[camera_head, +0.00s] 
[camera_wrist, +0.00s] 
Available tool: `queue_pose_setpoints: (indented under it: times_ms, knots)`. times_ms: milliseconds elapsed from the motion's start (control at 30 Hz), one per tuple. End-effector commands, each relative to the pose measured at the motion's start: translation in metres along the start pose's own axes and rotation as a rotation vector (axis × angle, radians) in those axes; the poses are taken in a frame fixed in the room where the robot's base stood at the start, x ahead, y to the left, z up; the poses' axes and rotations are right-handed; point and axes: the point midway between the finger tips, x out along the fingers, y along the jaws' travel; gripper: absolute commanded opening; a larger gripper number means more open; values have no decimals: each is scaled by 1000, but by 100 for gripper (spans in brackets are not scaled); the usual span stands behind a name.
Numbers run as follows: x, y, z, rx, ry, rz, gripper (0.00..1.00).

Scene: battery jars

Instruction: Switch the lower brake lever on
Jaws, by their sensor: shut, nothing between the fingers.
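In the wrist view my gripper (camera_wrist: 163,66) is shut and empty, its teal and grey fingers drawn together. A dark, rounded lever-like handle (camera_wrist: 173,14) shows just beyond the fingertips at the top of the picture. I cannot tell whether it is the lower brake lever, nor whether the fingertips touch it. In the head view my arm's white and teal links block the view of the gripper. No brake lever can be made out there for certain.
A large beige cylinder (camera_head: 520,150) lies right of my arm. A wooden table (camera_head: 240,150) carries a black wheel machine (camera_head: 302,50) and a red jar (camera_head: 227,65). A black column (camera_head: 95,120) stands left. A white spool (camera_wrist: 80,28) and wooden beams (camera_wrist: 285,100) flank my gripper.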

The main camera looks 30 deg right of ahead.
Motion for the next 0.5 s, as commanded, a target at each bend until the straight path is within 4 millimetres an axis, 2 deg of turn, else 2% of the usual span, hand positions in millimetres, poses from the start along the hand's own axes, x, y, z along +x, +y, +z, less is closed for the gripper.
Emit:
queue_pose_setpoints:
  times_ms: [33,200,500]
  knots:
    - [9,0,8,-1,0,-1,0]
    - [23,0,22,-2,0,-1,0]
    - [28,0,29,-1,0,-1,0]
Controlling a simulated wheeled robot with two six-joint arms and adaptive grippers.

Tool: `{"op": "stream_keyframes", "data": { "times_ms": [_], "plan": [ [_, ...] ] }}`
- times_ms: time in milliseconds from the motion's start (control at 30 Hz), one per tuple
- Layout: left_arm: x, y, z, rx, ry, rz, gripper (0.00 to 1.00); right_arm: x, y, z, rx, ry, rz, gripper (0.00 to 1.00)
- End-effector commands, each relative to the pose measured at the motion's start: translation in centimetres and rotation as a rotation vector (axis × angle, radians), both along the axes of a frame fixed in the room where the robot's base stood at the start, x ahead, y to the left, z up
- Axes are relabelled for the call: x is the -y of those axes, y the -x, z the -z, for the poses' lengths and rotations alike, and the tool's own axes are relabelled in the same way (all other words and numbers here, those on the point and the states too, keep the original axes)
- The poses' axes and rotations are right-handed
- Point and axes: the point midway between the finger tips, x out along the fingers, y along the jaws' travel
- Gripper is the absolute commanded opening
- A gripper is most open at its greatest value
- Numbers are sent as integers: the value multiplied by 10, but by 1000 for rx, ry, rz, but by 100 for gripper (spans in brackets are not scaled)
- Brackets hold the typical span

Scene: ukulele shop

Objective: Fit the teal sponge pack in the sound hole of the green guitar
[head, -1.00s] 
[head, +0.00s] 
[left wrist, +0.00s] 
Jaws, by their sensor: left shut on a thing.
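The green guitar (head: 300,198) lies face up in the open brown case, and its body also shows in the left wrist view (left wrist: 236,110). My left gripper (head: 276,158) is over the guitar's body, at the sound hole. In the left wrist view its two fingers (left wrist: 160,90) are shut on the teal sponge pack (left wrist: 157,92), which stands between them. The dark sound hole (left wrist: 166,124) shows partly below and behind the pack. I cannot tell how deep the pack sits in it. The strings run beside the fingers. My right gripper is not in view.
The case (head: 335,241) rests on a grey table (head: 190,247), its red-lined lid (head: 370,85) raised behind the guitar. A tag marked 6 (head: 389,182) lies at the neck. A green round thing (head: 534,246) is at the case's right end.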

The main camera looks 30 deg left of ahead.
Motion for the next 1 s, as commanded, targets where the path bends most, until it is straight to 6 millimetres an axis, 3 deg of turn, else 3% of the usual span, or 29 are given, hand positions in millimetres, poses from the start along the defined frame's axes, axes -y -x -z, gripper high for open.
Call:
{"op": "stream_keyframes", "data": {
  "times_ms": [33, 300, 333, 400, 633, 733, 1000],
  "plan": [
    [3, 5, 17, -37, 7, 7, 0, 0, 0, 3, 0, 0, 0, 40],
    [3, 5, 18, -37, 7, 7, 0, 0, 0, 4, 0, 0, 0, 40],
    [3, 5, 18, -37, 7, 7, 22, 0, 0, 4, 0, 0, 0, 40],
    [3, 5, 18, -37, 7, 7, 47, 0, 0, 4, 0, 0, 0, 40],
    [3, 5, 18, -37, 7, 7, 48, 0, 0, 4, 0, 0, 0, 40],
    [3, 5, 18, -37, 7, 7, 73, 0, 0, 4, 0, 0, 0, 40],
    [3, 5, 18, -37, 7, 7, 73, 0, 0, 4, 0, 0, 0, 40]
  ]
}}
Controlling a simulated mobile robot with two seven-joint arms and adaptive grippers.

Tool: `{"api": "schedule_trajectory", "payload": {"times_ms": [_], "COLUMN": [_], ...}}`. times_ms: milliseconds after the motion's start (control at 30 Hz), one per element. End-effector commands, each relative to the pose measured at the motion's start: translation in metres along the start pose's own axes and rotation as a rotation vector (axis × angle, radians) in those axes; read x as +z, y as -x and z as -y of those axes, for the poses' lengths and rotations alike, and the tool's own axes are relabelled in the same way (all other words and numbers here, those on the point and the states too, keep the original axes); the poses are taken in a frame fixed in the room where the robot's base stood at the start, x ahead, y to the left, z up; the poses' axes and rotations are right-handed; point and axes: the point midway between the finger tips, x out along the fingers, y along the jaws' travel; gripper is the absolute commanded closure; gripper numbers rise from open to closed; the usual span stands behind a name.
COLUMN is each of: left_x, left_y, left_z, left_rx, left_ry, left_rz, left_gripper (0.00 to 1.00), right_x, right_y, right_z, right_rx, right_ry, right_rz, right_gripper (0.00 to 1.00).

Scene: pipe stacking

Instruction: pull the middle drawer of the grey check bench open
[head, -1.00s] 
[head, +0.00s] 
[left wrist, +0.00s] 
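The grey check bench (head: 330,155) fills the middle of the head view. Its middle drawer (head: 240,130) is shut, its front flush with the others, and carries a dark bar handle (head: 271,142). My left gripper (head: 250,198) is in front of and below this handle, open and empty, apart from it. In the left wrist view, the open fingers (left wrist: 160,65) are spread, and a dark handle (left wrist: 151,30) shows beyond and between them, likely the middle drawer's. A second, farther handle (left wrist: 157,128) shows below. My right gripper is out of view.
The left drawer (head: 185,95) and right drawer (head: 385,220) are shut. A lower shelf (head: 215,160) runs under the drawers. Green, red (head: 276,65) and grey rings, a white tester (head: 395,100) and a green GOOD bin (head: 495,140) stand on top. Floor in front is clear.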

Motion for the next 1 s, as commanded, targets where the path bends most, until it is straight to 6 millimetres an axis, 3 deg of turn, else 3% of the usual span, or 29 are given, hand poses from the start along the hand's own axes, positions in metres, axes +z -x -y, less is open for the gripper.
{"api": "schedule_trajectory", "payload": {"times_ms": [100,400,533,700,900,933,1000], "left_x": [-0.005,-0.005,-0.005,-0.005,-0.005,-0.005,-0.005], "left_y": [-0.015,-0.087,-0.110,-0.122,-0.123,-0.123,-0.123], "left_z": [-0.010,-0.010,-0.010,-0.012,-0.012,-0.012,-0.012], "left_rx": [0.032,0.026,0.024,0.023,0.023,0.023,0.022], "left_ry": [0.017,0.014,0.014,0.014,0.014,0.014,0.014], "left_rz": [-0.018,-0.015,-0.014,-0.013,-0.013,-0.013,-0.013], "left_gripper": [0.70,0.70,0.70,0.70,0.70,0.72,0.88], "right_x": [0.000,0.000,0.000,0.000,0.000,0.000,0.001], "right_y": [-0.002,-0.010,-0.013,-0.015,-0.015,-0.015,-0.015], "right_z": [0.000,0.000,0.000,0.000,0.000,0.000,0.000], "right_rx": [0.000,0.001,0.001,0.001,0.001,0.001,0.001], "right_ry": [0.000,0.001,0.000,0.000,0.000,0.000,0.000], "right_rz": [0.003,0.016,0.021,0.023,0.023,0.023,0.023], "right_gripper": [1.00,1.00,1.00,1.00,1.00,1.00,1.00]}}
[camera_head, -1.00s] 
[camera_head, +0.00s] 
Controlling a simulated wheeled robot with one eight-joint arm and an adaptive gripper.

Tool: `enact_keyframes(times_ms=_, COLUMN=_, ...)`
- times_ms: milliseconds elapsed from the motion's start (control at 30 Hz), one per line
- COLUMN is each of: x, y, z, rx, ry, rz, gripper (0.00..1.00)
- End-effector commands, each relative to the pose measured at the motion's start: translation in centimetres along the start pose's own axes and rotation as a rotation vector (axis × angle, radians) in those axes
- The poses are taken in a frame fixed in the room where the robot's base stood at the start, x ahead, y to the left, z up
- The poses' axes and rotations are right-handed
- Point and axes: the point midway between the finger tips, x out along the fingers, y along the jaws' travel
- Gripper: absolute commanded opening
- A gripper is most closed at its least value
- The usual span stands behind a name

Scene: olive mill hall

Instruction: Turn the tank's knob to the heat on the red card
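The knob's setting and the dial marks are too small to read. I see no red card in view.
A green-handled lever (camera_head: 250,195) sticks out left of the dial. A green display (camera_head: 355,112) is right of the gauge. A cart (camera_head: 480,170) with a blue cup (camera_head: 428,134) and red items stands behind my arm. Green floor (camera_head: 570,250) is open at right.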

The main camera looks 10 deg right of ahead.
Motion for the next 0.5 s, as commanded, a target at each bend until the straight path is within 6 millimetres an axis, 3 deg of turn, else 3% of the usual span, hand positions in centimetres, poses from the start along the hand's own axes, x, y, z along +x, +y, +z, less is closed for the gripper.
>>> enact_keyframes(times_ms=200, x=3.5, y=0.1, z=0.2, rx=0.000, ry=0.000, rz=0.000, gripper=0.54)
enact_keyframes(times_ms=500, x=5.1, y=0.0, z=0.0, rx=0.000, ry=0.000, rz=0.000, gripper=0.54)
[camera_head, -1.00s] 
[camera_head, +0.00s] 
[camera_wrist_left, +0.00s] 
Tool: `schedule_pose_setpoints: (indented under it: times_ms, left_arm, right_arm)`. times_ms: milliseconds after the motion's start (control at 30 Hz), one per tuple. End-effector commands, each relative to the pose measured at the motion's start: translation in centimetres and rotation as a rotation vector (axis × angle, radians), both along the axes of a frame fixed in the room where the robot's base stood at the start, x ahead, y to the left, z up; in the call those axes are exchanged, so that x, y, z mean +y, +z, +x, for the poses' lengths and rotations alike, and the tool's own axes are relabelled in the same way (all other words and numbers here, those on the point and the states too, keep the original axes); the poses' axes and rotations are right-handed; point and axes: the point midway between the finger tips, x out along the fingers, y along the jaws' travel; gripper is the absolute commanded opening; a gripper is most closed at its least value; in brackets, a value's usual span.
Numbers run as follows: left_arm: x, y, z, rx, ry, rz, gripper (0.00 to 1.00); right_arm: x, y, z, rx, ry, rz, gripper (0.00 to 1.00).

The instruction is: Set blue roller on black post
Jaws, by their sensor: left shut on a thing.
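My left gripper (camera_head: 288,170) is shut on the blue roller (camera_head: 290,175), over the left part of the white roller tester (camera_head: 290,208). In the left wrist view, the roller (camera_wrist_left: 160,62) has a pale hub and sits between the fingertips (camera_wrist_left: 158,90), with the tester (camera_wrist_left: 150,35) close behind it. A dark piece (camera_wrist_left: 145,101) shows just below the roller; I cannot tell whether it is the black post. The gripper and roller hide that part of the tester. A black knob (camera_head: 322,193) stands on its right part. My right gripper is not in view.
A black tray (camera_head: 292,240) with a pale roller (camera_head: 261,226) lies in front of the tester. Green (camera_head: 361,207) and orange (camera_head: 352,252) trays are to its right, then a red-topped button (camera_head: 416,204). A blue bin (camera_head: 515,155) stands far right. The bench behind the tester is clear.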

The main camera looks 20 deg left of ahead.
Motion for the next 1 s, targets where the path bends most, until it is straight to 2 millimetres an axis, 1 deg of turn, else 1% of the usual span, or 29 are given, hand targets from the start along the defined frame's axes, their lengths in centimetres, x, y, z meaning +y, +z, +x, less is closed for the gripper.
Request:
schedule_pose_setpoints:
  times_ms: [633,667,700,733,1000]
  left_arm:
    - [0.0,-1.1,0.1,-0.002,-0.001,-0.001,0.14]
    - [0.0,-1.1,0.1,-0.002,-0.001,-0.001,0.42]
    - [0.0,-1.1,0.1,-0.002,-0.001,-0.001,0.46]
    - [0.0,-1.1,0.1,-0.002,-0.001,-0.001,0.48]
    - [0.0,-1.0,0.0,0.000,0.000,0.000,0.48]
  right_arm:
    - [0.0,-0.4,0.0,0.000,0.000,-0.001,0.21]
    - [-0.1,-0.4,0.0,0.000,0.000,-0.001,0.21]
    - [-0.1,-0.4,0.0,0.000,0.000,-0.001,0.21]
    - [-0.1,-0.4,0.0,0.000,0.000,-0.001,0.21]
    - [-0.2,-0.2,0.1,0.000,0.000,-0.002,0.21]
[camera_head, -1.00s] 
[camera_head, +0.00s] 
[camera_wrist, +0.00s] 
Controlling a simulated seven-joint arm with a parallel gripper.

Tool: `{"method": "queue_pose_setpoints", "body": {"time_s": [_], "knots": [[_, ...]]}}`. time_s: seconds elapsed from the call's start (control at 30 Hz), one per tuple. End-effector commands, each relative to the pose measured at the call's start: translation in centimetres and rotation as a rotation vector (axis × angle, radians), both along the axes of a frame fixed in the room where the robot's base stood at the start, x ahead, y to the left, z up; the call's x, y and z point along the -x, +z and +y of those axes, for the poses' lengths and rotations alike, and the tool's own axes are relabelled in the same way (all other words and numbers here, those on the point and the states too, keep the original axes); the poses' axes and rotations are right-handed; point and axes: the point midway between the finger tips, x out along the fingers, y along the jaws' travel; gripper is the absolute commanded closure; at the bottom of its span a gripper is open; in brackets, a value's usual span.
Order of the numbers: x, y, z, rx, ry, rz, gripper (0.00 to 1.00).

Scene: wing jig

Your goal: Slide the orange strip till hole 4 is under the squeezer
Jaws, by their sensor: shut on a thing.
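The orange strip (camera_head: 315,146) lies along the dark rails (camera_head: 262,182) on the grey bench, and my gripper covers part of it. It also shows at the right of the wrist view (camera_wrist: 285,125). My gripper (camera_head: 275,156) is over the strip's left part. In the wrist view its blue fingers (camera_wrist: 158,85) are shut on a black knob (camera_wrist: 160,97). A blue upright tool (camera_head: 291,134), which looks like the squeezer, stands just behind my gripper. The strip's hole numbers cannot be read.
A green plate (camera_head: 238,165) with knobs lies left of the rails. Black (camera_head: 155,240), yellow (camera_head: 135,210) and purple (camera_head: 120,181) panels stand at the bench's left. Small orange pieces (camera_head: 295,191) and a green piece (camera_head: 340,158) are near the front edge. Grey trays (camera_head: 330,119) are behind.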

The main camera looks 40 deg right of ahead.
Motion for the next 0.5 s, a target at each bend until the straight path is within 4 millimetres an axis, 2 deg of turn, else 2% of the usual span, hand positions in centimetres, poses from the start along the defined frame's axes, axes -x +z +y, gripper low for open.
....
List every line above containing the word "Scene".

Scene: battery jars
Scene: ukulele shop
Scene: pipe stacking
Scene: olive mill hall
Scene: wing jig

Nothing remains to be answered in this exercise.